Given the following example data:
id | username | group | unit | department | team | status |
---|---|---|---|---|---|---|
1 | user1 | g1 | u1 | d1 | t1 | active |
2 | user2 | g1 | u1 | d1 | t2 | active |
3 | user3 | g1 | u1 | d1 | t3 | inactive |
4 | user4 | g3 | u6 | d12 | t30 | active |
5 | user5 | g25 | u54 | d70 | t88 | inactive |
And the table definition for the table used above:
Create Table table_name(id INT, username VARCHAR(50), group_ VARCHAR(50), unit VARCHAR(50), department VARCHAR(50), team VARCHAR(50), status VARCHAR(50));
Insert Into table_name Values(1,'user1','g1','u1','d1','t1','active'),
(2,'user2','g1','u1','d1','t2','active'),
(3,'user3','g1','u1','d1','t3','inactive'),
(4,'user4','g3','u6','d12','t30','active'),
(5,'user5','g25','u54','d70','t88','inactive');
I get selections as arrays. Each array represents selection of group/unit/department/team, and I need to count how many active and inactive users are per the selection.

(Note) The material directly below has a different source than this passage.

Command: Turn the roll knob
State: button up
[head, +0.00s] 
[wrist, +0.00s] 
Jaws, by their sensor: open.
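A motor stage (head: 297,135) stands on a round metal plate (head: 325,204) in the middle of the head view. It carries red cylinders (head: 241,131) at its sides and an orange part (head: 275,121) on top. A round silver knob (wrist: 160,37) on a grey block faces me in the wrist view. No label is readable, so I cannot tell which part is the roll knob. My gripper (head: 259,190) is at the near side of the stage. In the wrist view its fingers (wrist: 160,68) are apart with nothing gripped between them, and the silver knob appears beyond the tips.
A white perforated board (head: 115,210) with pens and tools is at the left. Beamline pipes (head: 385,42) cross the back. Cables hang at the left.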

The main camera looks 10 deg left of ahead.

The selection does not necessarily have to include all the levels, so I can get the following selections for example:
["g1", "u1", "d1"]
and ["g25", "u54", "d70", "t88"]
.
For this specific example, this is the query:
SELECT group_
, unit
, department
, NULL as team
, count(case when status='active' then 1 end) as active_count,
count(case when status='inactive' then 1 end) as inactive_count
FROM table_name
WHERE group_='g1'
AND unit='u1'
AND department='d1'
group
BY group_
, unit
, department
UNION ALL
SELECT group_
, unit
, department
, team
, count(case when status='active' then 1 end) as active_count,
count(case when status='inactive' then 1 end) as inactive_count
FROM table_name
WHERE group_='g25'
AND unit='u54'
AND department='d70'
AND team='t88'
group
BY group_
, unit
, department
, team
demo: https://dbfiddle.uk/tBEDulvw
But I might get dozens of selection arrays so I will have dozens of UNION
s and I think it is not efficient.
Is it possible to make a more efficient query for this purpose?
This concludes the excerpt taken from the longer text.